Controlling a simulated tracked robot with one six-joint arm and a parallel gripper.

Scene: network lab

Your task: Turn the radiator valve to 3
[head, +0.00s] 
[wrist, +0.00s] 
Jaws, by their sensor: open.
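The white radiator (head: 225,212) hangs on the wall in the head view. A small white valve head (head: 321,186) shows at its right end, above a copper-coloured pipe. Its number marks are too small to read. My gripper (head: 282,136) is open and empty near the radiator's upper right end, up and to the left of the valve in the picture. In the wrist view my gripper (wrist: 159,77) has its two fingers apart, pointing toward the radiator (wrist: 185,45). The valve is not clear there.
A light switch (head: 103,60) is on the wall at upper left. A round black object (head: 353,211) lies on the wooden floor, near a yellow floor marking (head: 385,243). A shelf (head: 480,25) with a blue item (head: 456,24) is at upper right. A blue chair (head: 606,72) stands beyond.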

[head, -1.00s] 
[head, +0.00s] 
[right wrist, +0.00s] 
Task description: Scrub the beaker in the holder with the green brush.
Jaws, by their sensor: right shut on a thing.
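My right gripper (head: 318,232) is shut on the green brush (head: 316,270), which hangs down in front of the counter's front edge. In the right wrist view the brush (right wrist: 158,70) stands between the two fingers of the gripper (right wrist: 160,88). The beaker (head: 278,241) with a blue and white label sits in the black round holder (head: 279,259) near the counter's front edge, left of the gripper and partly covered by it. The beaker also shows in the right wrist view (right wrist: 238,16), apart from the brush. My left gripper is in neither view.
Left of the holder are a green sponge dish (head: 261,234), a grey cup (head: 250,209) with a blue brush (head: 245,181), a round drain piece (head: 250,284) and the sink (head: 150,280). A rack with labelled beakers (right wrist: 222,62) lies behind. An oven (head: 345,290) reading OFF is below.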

════════════════════

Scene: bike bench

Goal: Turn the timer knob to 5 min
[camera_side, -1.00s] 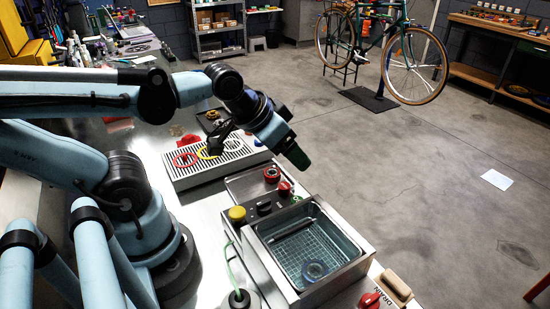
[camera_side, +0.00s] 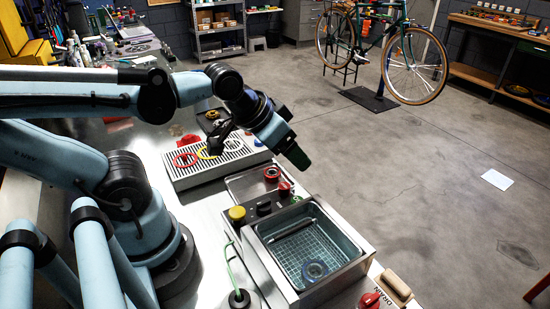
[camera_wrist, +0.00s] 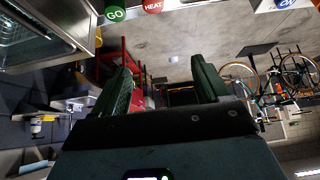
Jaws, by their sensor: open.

════════════════════

Problem requirements: Among the records above, extract exactly the lines from the line with "Controlling a simulated" to the line with "Task description: Scrub", both lines included, and leave out the rest.

Solved problem:
Controlling a simulated tracked robot with one six-joint arm and a parallel gripper.

Scene: network lab

Your task: Turn the radiator valve to 3
[head, +0.00s] 
[wrist, +0.00s] 
Jaws, by their sensor: open.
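The white radiator (head: 225,212) hangs on the wall in the head view. A small white valve head (head: 321,186) shows at its right end, above a copper-coloured pipe. Its number marks are too small to read. My gripper (head: 282,136) is open and empty near the radiator's upper right end, up and to the left of the valve in the picture. In the wrist view my gripper (wrist: 159,77) has its two fingers apart, pointing toward the radiator (wrist: 185,45). The valve is not clear there.
A light switch (head: 103,60) is on the wall at upper left. A round black object (head: 353,211) lies on the wooden floor, near a yellow floor marking (head: 385,243). A shelf (head: 480,25) with a blue item (head: 456,24) is at upper right. A blue chair (head: 606,72) stands beyond.

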[head, -1.00s] 
[head, +0.00s] 
[right wrist, +0.00s] 
Task description: Scrub the beaker in the holder with the green brush.

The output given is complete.